----- Available data -----

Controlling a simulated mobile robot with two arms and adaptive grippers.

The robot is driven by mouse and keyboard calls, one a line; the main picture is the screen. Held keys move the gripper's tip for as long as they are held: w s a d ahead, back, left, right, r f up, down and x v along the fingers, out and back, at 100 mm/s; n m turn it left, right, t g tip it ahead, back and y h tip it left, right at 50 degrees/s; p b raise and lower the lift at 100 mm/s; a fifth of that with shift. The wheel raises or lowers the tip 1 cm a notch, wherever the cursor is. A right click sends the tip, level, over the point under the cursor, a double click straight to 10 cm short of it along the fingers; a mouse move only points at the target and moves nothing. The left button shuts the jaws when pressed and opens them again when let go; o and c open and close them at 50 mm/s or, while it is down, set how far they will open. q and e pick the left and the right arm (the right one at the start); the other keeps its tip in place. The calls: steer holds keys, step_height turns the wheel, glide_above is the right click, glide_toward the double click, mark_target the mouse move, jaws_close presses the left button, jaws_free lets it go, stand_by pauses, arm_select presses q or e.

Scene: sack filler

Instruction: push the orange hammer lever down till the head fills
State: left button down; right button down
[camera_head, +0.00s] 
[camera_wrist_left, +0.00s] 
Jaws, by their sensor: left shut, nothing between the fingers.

-----

_Exercise goal_: Your task is to print the whole listing again exactly.

_Solution to this problem_:
Controlling a simulated mobile robot with two arms and adaptive grippers.

The robot is driven by mouse and keyboard calls, one a line; the main picture is the screen. Held keys move the gripper's tip for as long as they are held: w s a d ahead, back, left, right, r f up, down and x v along the fingers, out and back, at 100 mm/s; n m turn it left, right, t g tip it ahead, back and y h tip it left, right at 50 degrees/s; p b raise and lower the lift at 100 mm/s; a fifth of that with shift. The wheel raises or lowers the tip 1 cm a notch, wherever the cursor is. A right click sends the tip, level, over the point under the cursor, a double click straight to 10 cm short of it along the fingers; a mouse move only points at the target and moves nothing. The left button shuts the jaws when pressed and opens them again when let go; o and c open and close them at 50 mm/s or, while it is down, set how far they will open. q and e pick the left and the right arm (the right one at the start); the other keeps its tip in place. The calls: steer holds keys, step_height turns the wheel, glide_above is the right click, glide_toward the double click, mark_target the mouse move, jaws_close presses the left button, jaws_free lets it go, stand_by pauses, arm_select presses q or e.

Scene: sack filler

Instruction: push the orange hammer lever down till the head fills
State: left button down; right button down
[camera_head, +0.00s] 
[camera_wrist_left, +0.00s] 
Jaws, by their sensor: left shut, nothing between the fingers.

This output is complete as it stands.